Saya tahu tulisan ini akan membuat panas banyak orang. Tapi saya tentu boleh berpendapat. Apalagi, saya sudah membeli novelnya (yang asli dan bukan bajakan), dengan harga yang lumayan. Dan saya cukup optimis, jika melihat novel ini, bagi seorang Habiburrahman El-Shirazy masalah konten di novel-novel berikutnya hanyalah masalah waktu.

Kenapa novel ini laku keras? Mungkin karena sebagian besar muslim di Indonesia memiliki mimpi yang sama dalam harapan ‘ikhwan/akhwat ideal’, dan melihat ada bagian dari keinginan dirinya yang terwakili oleh novel ini: alim, baik, murid guru-guru agama papan atas, hafal Al-Qur’an, faqih dalam persoalan agama, pintar, disegani dan dituakan, pintar bergaul, lancar tiga bahasa, penuh kata-kata bijak, dirindui banyak lawan jenis, dan super kaya dengan instan. Ideal dalam kacamata ‘agama beratribut duniawi’, tentu saja.
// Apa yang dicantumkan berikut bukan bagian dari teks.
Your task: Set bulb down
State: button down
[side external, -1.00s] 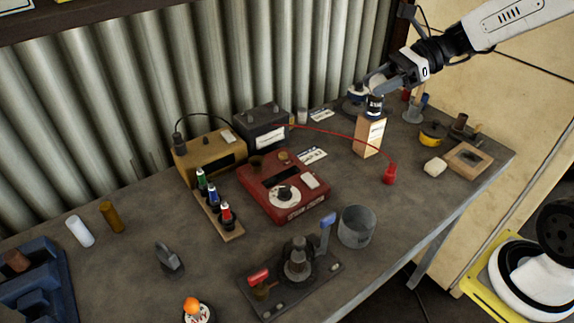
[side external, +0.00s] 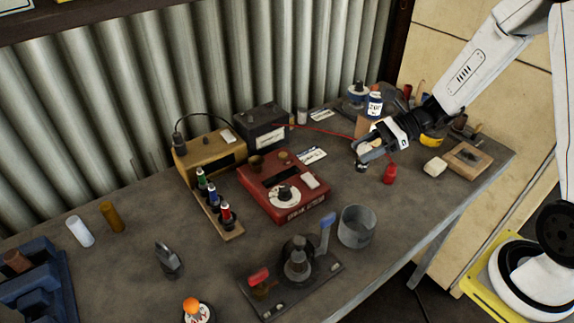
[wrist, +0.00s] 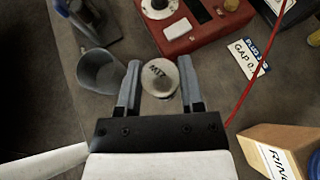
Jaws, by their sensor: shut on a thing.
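My gripper (side external: 364,153) is low over the table, between the red box and the small red clip. In the wrist view, its two fingers (wrist: 159,92) are closed on a round pale object lettered "MTZ", which I take to be the bulb (wrist: 160,78). In the side external view the fingers hide most of the bulb. A small dark-and-white end (side external: 361,167) shows just below them. I cannot tell whether it touches the table.
The red box (side external: 283,187) is left of my gripper and the grey metal tin (side external: 356,227) is nearer the camera. A wooden block (wrist: 275,150) is close by, with a blue-and-white bottle (side external: 374,104). A red wire (side external: 325,130) runs to the red clip (side external: 390,174).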

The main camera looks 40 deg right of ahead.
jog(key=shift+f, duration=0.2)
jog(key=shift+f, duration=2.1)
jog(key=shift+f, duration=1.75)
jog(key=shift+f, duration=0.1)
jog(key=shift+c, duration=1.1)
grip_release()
Sebuah cara beragama yang sebatas fenomena dan perilaku, belum sampai memicu hadirnya rasa haus akan makna dan esensi. Seperti itukah ‘muslim’ ideal? Bagaimana sebenarnya Allah ‘memandang’ seorang muslim yang ideal?

Kalau anda kebetulan adalah seorang yang suka bermimpi untuk sejenak melupakan persoalan hidup, mungkin novel ini pas buat anda. Tapi kalau anda adalah orang yang suka mencari stimulus perenungan, atau berharap menemukan satu hal bermakna dalam yang bisa menjadi stimulus untuk membuat anda menjadi lebih ingin mengerti Tuhan, mengerti diri, atau mengerti esensi kehidupan lebih dalam lagi –walaupun sejengkal–, agaknya novel ini bukan untuk anda.

Terakhir, pertanyaan ini tak henti-hentinya menggelitik saya: kenapa semua tokoh akhwatnya harus berwajah luar biasa cantiknya?